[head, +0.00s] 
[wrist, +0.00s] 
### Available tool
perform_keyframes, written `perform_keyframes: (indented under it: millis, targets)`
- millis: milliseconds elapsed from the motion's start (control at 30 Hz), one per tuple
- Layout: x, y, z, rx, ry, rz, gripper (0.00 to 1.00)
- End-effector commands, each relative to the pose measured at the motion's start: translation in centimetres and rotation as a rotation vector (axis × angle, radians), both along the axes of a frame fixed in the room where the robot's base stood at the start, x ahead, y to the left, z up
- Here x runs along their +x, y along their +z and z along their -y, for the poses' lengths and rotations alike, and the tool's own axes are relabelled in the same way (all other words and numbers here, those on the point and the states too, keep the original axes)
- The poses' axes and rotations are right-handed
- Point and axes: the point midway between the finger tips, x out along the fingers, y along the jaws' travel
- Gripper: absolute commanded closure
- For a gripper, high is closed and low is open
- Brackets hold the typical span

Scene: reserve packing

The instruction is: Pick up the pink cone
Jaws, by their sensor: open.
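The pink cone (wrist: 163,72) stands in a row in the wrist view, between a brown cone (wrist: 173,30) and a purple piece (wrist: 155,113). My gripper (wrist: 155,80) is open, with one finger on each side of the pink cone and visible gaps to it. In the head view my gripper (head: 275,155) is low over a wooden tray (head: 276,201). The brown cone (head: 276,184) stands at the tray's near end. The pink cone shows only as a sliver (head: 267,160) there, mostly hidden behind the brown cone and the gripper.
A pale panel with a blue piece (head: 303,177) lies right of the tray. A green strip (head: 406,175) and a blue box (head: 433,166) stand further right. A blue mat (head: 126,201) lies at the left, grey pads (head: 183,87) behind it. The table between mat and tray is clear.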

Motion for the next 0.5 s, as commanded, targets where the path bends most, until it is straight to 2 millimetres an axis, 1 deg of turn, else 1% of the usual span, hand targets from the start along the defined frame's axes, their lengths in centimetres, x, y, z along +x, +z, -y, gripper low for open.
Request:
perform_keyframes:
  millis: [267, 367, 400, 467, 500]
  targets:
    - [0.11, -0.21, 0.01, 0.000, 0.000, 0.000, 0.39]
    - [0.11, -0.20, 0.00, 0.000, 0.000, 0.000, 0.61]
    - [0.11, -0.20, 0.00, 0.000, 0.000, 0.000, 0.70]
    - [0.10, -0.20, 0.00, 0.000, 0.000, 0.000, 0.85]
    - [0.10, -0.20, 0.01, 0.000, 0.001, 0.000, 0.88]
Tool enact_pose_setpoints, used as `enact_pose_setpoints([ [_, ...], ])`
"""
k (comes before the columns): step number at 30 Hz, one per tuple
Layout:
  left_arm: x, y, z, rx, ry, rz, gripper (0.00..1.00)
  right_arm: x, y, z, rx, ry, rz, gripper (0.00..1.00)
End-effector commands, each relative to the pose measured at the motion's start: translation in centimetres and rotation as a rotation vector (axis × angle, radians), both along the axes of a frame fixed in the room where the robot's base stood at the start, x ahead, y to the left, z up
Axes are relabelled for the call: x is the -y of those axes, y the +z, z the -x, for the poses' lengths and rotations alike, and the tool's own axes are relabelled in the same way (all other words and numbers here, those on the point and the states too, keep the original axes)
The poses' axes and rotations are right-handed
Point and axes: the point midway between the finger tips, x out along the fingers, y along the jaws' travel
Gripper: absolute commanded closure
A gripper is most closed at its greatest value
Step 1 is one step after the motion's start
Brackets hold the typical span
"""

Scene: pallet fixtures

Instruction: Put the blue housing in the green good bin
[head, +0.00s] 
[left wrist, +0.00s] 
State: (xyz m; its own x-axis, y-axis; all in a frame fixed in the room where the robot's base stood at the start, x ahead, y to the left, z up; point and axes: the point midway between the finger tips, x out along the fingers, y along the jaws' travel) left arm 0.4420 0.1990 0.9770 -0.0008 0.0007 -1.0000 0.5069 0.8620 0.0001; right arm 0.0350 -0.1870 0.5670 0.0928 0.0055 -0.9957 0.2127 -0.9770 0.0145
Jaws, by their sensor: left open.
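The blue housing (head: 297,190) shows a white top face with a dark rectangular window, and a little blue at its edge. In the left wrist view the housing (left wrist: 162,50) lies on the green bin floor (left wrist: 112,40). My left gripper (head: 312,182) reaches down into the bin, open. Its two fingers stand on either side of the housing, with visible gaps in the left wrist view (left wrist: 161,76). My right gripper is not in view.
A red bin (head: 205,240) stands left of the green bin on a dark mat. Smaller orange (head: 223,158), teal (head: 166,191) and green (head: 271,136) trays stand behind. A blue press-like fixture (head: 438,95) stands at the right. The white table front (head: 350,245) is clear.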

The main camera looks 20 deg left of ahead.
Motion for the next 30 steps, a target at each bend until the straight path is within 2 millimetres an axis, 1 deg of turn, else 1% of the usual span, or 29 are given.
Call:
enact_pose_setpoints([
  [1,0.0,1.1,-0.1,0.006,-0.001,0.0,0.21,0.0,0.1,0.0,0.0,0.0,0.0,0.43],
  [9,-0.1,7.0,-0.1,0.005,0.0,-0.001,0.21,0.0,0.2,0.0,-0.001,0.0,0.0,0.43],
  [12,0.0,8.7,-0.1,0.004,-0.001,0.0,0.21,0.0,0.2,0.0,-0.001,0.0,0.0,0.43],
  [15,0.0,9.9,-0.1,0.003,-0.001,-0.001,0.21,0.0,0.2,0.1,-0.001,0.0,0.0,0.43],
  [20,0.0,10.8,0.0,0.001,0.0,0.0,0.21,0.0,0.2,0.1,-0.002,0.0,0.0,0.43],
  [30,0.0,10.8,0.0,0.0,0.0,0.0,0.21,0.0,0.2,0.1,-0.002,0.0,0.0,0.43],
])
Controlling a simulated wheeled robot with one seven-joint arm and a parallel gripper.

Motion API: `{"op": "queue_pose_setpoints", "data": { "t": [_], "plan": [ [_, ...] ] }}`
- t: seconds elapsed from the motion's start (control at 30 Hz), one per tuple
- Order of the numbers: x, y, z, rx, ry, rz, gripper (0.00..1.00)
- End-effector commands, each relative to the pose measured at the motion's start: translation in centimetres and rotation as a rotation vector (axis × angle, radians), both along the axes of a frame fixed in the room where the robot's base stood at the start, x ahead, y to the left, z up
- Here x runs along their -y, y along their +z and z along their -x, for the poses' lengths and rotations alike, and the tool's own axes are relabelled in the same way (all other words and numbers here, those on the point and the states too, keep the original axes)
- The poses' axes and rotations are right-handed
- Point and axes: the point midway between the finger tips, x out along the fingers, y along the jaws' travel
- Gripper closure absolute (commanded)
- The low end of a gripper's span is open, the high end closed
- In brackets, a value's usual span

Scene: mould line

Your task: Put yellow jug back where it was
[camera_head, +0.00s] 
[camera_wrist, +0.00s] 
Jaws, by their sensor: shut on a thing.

━━━━━━━━━━━━━━━━━━━━

Written task: Repeat every record, exactly as written.

Output of the exercise:
[head, +0.00s] 
[wrist, +0.00s] 
### Available tool
perform_keyframes, written `perform_keyframes: (indented under it: millis, targets)`
- millis: milliseconds elapsed from the motion's start (control at 30 Hz), one per tuple
- Layout: x, y, z, rx, ry, rz, gripper (0.00 to 1.00)
- End-effector commands, each relative to the pose measured at the motion's start: translation in centimetres and rotation as a rotation vector (axis × angle, radians), both along the axes of a frame fixed in the room where the robot's base stood at the start, x ahead, y to the left, z up
- Here x runs along their +x, y along their +z and z along their -y, for the poses' lengths and rotations alike, and the tool's own axes are relabelled in the same way (all other words and numbers here, those on the point and the states too, keep the original axes)
- The poses' axes and rotations are right-handed
- Point and axes: the point midway between the finger tips, x out along the fingers, y along the jaws' travel
- Gripper: absolute commanded closure
- For a gripper, high is closed and low is open
- Brackets hold the typical span

Scene: reserve packing

The instruction is: Pick up the pink cone
Jaws, by their sensor: open.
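The pink cone (wrist: 163,72) stands in a row in the wrist view, between a brown cone (wrist: 173,30) and a purple piece (wrist: 155,113). My gripper (wrist: 155,80) is open, with one finger on each side of the pink cone and visible gaps to it. In the head view my gripper (head: 275,155) is low over a wooden tray (head: 276,201). The brown cone (head: 276,184) stands at the tray's near end. The pink cone shows only as a sliver (head: 267,160) there, mostly hidden behind the brown cone and the gripper.
A pale panel with a blue piece (head: 303,177) lies right of the tray. A green strip (head: 406,175) and a blue box (head: 433,166) stand further right. A blue mat (head: 126,201) lies at the left, grey pads (head: 183,87) behind it. The table between mat and tray is clear.

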Motion for the next 0.5 s, as commanded, targets where the path bends most, until it is straight to 2 millimetres an axis, 1 deg of turn, else 1% of the usual span, hand targets from the start along the defined frame's axes, their lengths in centimetres, x, y, z along +x, +z, -y, gripper low for open.
Request:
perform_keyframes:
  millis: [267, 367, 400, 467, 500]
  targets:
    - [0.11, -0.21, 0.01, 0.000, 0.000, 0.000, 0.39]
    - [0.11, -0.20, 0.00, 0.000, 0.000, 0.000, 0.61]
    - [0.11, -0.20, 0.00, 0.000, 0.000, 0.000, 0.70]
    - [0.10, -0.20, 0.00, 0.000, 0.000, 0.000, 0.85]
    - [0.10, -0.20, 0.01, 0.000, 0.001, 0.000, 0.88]
Tool enact_pose_setpoints, used as `enact_pose_setpoints([ [_, ...], ])`
"""
k (comes before the columns): step number at 30 Hz, one per tuple
Layout:
  left_arm: x, y, z, rx, ry, rz, gripper (0.00..1.00)
  right_arm: x, y, z, rx, ry, rz, gripper (0.00..1.00)
End-effector commands, each relative to the pose measured at the motion's start: translation in centimetres and rotation as a rotation vector (axis × angle, radians), both along the axes of a frame fixed in the room where the robot's base stood at the start, x ahead, y to the left, z up
Axes are relabelled for the call: x is the -y of those axes, y the +z, z the -x, for the poses' lengths and rotations alike, and the tool's own axes are relabelled in the same way (all other words and numbers here, those on the point and the states too, keep the original axes)
The poses' axes and rotations are right-handed
Point and axes: the point midway between the finger tips, x out along the fingers, y along the jaws' travel
Gripper: absolute commanded closure
A gripper is most closed at its greatest value
Step 1 is one step after the motion's start
Brackets hold the typical span
"""

Scene: pallet fixtures

Instruction: Put the blue housing in the green good bin
[head, +0.00s] 
[left wrist, +0.00s] 
State: (xyz m; its own x-axis, y-axis; all in a frame fixed in the room where the robot's base stood at the start, x ahead, y to the left, z up; point and axes: the point midway between the finger tips, x out along the fingers, y along the jaws' travel) left arm 0.4420 0.1990 0.9770 -0.0008 0.0007 -1.0000 0.5069 0.8620 0.0001; right arm 0.0350 -0.1870 0.5670 0.0928 0.0055 -0.9957 0.2127 -0.9770 0.0145
Jaws, by their sensor: left open.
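The blue housing (head: 297,190) shows a white top face with a dark rectangular window, and a little blue at its edge. In the left wrist view the housing (left wrist: 162,50) lies on the green bin floor (left wrist: 112,40). My left gripper (head: 312,182) reaches down into the bin, open. Its two fingers stand on either side of the housing, with visible gaps in the left wrist view (left wrist: 161,76). My right gripper is not in view.
A red bin (head: 205,240) stands left of the green bin on a dark mat. Smaller orange (head: 223,158), teal (head: 166,191) and green (head: 271,136) trays stand behind. A blue press-like fixture (head: 438,95) stands at the right. The white table front (head: 350,245) is clear.

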The main camera looks 20 deg left of ahead.
Motion for the next 30 steps, a target at each bend until the straight path is within 2 millimetres an axis, 1 deg of turn, else 1% of the usual span, or 29 are given.
Call:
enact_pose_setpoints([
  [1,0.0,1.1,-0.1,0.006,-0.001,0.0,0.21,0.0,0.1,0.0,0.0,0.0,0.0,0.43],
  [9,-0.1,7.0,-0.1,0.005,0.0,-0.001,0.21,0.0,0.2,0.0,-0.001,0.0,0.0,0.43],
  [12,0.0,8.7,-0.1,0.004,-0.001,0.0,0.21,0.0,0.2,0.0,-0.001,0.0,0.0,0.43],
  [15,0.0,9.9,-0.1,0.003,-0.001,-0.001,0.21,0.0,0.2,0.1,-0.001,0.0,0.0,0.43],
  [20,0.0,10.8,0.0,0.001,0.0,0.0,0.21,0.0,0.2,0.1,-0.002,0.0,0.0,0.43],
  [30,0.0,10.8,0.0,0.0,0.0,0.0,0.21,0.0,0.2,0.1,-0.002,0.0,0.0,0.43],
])
Controlling a simulated wheeled robot with one seven-joint arm and a parallel gripper.

Motion API: `{"op": "queue_pose_setpoints", "data": { "t": [_], "plan": [ [_, ...] ] }}`
- t: seconds elapsed from the motion's start (control at 30 Hz), one per tuple
- Order of the numbers: x, y, z, rx, ry, rz, gripper (0.00..1.00)
- End-effector commands, each relative to the pose measured at the motion's start: translation in centimetres and rotation as a rotation vector (axis × angle, radians), both along the axes of a frame fixed in the room where the robot's base stood at the start, x ahead, y to the left, z up
- Here x runs along their -y, y along their +z and z along their -x, for the poses' lengths and rotations alike, and the tool's own axes are relabelled in the same way (all other words and numbers here, those on the point and the states too, keep the original axes)
- The poses' axes and rotations are right-handed
- Point and axes: the point midway between the finger tips, x out along the fingers, y along the jaws' travel
- Gripper closure absolute (commanded)
- The low end of a gripper's span is open, the high end closed
- In brackets, a value's usual span

Scene: mould line

Your task: Put yellow jug back where it was
[camera_head, +0.00s] 
[camera_wrist, +0.00s] 
Jaws, by their sensor: shut on a thing.

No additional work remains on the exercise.